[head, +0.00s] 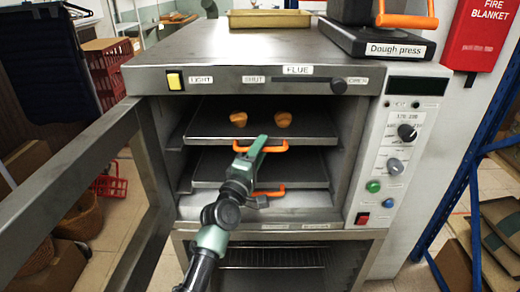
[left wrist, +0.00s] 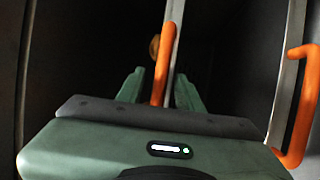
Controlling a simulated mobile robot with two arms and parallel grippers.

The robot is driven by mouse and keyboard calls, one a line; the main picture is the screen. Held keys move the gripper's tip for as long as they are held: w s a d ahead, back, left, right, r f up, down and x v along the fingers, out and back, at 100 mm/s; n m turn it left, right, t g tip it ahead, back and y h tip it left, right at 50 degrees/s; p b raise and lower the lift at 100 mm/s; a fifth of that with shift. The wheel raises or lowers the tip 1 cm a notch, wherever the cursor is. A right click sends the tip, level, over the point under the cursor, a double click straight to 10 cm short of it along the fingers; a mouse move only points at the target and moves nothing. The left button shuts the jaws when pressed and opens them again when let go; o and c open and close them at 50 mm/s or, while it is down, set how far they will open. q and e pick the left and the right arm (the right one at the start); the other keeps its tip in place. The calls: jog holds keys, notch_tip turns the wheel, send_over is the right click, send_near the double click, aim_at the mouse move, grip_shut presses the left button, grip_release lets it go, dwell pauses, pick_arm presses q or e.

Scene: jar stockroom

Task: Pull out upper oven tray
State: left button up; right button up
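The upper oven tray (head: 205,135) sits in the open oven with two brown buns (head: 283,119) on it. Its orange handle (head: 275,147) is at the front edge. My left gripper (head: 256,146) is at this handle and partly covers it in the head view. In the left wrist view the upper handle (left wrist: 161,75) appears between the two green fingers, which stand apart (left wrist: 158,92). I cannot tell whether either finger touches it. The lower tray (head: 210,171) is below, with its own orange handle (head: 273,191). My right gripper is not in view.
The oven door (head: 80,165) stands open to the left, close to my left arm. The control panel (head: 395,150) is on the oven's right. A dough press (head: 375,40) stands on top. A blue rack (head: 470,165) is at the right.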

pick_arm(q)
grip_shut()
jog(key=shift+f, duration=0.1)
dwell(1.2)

--------

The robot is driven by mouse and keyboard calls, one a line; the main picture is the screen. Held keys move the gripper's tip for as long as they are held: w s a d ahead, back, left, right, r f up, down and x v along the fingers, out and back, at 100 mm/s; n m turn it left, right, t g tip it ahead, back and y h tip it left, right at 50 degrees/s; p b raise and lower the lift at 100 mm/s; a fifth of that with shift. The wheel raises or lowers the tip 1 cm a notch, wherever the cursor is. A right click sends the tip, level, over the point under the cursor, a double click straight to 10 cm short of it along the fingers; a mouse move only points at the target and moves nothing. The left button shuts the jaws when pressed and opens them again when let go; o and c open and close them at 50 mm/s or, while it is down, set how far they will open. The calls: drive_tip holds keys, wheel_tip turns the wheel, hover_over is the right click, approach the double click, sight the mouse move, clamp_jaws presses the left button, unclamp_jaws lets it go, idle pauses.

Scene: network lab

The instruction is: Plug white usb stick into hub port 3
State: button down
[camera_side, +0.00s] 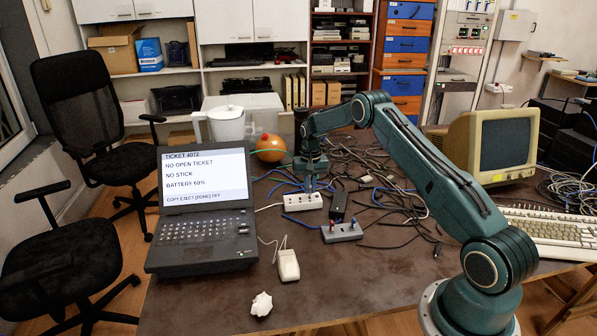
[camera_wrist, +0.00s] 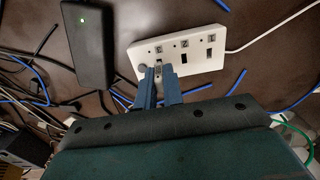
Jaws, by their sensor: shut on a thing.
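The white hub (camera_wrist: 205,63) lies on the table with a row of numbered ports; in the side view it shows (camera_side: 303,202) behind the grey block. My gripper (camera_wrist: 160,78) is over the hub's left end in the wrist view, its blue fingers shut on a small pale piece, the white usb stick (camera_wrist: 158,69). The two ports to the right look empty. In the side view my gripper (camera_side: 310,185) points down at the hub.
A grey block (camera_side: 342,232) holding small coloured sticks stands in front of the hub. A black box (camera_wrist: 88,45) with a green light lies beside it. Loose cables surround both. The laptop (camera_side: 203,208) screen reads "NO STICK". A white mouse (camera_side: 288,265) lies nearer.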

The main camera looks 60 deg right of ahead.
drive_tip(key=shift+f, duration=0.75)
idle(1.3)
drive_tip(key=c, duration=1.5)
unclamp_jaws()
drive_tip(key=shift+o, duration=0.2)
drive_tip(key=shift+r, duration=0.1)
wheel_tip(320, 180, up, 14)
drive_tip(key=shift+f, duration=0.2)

--------

# Description of the task
Give the lines above again exactly, from the one containing "[head, +0.00s]" to the one containing "Controlling a simulated", both included, but leave out the pictures.

# Output below
[head, +0.00s] 
[left wrist, +0.00s] 
Controlling a simulated mobile robot with two arms and parallel grippers.

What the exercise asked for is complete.